Diğer taraftan, personelin yaşadığı sorunlarla ilgili ve PTT’nin zarara uğratıldığıyla ilgili, 2007, 2008 yılında yaklaşık 30 bin dolayında olan aylık gönderi miktarı, yapılan düzenlemeler sonucunda, son dönemde 15 bin dolayına inmiş ve Hazine zarara uğratılmıştır.

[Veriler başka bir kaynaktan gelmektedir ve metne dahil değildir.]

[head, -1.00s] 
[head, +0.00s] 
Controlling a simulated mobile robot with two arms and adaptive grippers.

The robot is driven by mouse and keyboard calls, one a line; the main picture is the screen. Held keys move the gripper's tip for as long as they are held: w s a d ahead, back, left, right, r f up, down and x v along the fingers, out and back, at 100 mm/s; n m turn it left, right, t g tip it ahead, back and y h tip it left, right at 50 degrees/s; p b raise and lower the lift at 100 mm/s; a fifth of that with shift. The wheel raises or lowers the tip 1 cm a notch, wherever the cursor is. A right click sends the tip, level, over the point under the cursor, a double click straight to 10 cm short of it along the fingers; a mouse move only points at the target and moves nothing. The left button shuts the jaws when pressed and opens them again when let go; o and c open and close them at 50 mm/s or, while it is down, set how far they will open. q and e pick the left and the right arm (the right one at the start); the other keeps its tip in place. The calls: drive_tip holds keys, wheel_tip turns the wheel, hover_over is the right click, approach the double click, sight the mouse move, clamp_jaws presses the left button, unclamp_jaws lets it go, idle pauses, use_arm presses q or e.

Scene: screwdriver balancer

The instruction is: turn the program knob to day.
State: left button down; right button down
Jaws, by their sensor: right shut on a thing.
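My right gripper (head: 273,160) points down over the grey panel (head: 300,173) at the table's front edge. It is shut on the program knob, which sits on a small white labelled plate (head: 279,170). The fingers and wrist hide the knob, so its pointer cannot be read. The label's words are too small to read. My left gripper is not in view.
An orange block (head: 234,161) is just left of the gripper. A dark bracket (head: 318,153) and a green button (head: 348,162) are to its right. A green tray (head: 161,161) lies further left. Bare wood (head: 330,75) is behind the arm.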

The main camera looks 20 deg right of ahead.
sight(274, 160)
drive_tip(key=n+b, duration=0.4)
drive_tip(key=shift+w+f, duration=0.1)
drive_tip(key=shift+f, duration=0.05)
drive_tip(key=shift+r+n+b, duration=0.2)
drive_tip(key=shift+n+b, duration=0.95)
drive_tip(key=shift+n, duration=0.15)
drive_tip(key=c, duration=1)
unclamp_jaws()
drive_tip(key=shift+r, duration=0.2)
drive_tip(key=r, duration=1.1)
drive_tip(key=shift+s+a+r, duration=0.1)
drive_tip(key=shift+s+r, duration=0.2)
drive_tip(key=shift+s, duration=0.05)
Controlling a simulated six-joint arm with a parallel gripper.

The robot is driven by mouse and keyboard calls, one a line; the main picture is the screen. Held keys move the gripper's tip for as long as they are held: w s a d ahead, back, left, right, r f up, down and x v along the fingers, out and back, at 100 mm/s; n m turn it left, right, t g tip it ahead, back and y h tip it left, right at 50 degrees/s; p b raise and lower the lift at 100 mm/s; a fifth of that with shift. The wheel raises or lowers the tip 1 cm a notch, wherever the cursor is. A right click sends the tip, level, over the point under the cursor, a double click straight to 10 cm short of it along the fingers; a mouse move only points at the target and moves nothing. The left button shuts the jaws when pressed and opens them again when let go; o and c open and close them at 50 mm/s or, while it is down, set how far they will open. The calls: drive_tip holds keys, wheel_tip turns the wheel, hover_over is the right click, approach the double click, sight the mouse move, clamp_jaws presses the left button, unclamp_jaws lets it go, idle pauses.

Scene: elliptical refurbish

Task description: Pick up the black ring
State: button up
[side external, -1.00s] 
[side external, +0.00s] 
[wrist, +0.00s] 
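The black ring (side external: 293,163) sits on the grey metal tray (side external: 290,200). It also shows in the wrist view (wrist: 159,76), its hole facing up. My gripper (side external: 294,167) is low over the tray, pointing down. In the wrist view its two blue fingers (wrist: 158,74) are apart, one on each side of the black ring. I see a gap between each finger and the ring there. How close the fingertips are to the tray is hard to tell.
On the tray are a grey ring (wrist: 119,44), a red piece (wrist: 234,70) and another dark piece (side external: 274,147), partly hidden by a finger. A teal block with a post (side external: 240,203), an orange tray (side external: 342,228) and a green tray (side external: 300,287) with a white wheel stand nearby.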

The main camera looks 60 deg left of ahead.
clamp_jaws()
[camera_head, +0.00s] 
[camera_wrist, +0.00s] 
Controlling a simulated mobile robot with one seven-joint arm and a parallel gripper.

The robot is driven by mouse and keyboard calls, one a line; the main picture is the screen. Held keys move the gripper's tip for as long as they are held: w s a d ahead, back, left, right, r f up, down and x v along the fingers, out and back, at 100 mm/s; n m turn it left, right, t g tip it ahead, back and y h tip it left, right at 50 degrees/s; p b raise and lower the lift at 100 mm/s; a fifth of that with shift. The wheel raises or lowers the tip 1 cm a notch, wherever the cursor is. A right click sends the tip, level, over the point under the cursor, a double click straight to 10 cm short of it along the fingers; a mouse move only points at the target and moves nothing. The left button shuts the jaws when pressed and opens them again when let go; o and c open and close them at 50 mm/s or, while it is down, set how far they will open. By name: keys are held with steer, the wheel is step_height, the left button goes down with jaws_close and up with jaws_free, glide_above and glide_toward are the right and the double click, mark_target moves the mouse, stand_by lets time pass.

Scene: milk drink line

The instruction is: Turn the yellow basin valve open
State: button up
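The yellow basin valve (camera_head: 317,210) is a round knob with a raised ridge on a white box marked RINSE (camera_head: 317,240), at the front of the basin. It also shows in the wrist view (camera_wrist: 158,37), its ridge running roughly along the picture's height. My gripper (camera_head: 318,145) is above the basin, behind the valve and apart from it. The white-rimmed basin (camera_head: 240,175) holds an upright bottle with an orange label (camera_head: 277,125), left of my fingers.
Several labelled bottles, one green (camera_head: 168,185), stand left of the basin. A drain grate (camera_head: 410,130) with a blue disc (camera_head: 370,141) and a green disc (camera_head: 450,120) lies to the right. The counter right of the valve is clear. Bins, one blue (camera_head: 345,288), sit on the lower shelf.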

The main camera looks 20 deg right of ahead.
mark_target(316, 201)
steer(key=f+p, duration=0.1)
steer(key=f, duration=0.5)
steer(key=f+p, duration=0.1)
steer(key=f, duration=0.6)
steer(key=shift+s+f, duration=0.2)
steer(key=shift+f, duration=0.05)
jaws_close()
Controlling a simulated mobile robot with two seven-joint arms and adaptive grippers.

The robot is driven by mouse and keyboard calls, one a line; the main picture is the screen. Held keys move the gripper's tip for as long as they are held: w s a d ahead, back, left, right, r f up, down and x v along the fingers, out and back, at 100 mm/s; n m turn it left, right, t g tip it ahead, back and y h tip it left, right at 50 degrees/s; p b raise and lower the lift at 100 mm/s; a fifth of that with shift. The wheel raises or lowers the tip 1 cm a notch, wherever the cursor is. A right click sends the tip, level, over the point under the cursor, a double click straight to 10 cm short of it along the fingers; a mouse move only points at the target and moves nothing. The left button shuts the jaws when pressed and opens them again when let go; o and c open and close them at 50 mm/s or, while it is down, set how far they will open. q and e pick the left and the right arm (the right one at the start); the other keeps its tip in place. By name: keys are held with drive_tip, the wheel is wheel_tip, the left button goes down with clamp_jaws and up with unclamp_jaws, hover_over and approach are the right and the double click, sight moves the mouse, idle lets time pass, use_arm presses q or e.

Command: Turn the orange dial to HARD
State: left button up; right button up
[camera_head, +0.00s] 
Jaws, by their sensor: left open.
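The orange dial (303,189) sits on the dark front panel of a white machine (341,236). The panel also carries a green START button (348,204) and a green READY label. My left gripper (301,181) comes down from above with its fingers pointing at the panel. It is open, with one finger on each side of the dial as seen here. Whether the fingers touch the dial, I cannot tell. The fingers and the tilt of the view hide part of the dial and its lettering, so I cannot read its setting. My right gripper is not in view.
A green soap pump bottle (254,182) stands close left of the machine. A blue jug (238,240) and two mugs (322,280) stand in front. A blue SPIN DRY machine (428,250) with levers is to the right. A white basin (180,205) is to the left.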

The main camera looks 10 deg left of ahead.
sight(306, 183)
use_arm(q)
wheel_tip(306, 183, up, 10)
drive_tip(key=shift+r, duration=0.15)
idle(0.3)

BTK’ya Yeni Kurul Üyesi Atanıyor ve PTT ile İlgilenecek Bilişim Uzmanı Sayısı 30 Oldu
TBMM görüşmeleri sırasında, kanun tasarısında, PTT’yi denetleme görevini üstlenen ve önümüzdeki günlerde “görev sözleşmesi” imzalayacak olan BTK’da ilgili bilişim uzmanı sayısının da arttırılması kabul edildi. Bu konudaki önergenin gerekçesi şu şekilde verildi :
Bilgi Teknolojileri ve İletişim Kurumuna mevcut görevlerinin yanında çok büyük bir sektör olan Posta Sektörünü düzenleme, denetleme ve mevzuata uygunsuz fiiller tespit etmesi halinde de yaptırım uygulama görevi gibi ciddi görevler verilmiş ancak bu görevleri yerine getirmesi için ilave sadece 20 kadro ihdas edilmiştir. Hâlihazırdaki işlerini mevcut kadrosu ile ancak yürütebilmekte olan Kurumun görevlerini tam, eksiksiz yapabilmesi ve hızlı bir şekilde sektöre müdahale edebilmesi için mevcut personel sayısına ilave olarak ortaya çıkacak ihtiyaç çok daha fazla olmasına rağmen, talep edilen kadro sayısı yetersiz olduğu düşüncesiyle 30 adet uzman yardımcısı kadrosu ihdas edilmesi amaçlanmıştır.
Ayrıca PTT’ye, posta konuları ile ilgilenecek bir de kurul üyesinin 1 ay içinde atanması kabul edildi. Bu gelişmeyle birlikte kurye sistemleri üzerinde de BTK’nın ağırlığının artacağı görülüyor.